Apenas apuntamos hacia el Arrayanes, el agua empieza a tornarse tan turquesa que parece irreal. El kayak se desliza empujado por la corriente que conecta el Lago Verde con el Futalaufquen. Son apenas 500 metros de naturaleza extasiante. Juan va marcando algunos tesoros al paso: “Ahí hay un alerce solitario, pocos lo conocen”. Antes de pasar por el camping, el río se ensancha y se vuelve bien caudaloso, sin perder transparencia. Las truchas deambulan como aletargadas acercándose a las costas, donde la vegetación tupida proyecta su sombra.
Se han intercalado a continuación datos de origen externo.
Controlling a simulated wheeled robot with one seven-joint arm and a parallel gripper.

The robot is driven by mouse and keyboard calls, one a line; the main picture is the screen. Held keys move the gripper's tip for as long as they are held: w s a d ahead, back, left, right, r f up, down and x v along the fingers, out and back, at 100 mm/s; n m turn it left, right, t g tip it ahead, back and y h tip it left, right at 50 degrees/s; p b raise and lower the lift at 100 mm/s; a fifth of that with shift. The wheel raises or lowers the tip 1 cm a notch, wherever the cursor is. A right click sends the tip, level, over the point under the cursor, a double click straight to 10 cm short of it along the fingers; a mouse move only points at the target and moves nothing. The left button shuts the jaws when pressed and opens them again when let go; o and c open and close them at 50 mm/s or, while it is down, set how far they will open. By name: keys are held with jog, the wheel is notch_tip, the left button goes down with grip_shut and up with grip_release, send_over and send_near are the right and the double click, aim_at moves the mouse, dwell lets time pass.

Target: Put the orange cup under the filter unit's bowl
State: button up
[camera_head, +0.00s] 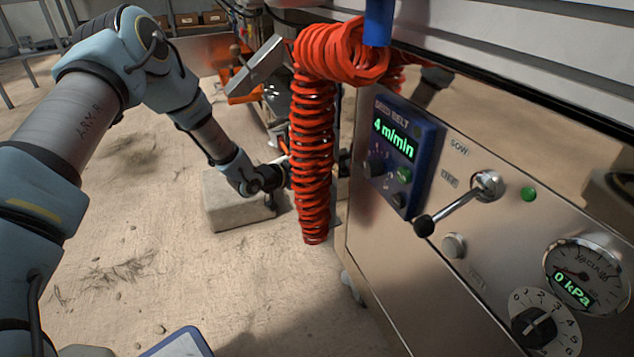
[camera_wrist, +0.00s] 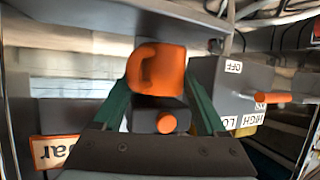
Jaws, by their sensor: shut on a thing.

La desembocadura del Arrayanes en el lago Futalaufquen (el Futa para los lugareños) obliga a retomar la remada, ya sin corriente a favor. El objetivo es llegar a la playa El Francés. “Es increíble que siga sin soplar el viento, por lo general en esta parte del trayecto se despierta”, dice Juan, asombrado. Una península pedregosa es el primer mojón. El agua se aclara en degradé y el calor está a punto para el chapuzón. Juan nos pide que aguantemos hasta el siguiente punto. Que lo que viene es mejor. Y tiene razón. La playa de Cume Hué, una histórica hostería de Los Alerces, es una bahía rodeada de vegetación, con un pequeño muelle. El chapuzón es obligatorio. Nicole aprovecha para probar las técnicas de rolado. Apenas salimos del agua, una lugareña nos reta a tirarnos del muelle. Su marido advierte: “Ojo que ahí está muy fría”. Al salir, nos espera con una cerveza bien helada. Un merecido premio.
Al regresar al camping, Juan nos recomienda hacer el sendero hacia el Mirador del Lago Verde. “Si salen ahora, van a llegar a la mejor hora”. Es una hora y 1.6 km de una caminata de dificultad media. Es una pendiente apenas pronunciada que sube hasta un mirador desde donde se ven los lagos Verde, Rivadavia y Menéndez. El sol cae y se esconde detrás de los Andes nevados. El cuadro es inmejorable. La Patagonia en todo su esplendor.